Available data:
┌────────

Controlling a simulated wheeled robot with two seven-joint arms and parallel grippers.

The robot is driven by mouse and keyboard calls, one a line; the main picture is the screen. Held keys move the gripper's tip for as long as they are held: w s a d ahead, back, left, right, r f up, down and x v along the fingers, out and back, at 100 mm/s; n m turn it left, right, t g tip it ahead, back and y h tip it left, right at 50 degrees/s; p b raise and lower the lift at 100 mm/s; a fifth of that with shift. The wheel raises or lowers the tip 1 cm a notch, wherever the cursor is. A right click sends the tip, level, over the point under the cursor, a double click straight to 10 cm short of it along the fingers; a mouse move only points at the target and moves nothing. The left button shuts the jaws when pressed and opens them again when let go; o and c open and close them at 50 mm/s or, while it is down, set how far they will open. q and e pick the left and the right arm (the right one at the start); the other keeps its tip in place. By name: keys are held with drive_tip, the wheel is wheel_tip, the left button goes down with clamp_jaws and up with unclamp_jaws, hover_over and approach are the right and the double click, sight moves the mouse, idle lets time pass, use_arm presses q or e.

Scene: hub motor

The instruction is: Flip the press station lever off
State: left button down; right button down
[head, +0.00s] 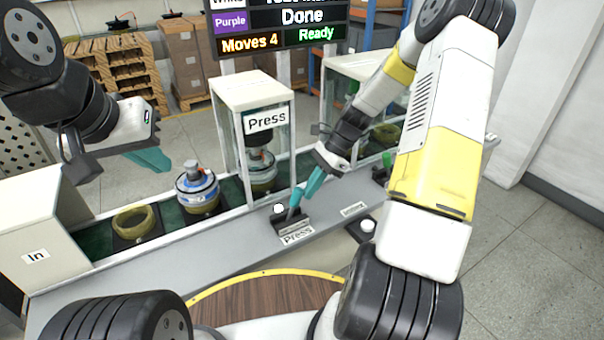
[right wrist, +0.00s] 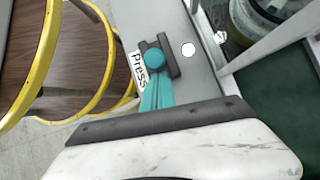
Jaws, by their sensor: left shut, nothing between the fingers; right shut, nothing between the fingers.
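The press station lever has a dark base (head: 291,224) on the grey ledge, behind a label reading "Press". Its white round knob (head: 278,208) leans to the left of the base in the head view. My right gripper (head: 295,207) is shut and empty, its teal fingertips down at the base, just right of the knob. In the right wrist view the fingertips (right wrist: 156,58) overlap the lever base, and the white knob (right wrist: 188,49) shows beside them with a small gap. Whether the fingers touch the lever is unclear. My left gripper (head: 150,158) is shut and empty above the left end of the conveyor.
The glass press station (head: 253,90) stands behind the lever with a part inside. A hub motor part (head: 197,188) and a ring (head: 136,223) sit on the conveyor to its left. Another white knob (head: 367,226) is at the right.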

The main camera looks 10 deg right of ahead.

└────────

Written problem: Retype only the lines above from the one with "[head, +0.00s]" through the last, both ends included, keeping every picture out of the copy.

The response:
[head, +0.00s] 
[right wrist, +0.00s] 
Jaws, by their sensor: left shut, nothing between the fingers; right shut, nothing between the fingers.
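The press station lever has a dark base (head: 291,224) on the grey ledge, behind a label reading "Press". Its white round knob (head: 278,208) leans to the left of the base in the head view. My right gripper (head: 295,207) is shut and empty, its teal fingertips down at the base, just right of the knob. In the right wrist view the fingertips (right wrist: 156,58) overlap the lever base, and the white knob (right wrist: 188,49) shows beside them with a small gap. Whether the fingers touch the lever is unclear. My left gripper (head: 150,158) is shut and empty above the left end of the conveyor.
The glass press station (head: 253,90) stands behind the lever with a part inside. A hub motor part (head: 197,188) and a ring (head: 136,223) sit on the conveyor to its left. Another white knob (head: 367,226) is at the right.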

The main camera looks 10 deg right of ahead.

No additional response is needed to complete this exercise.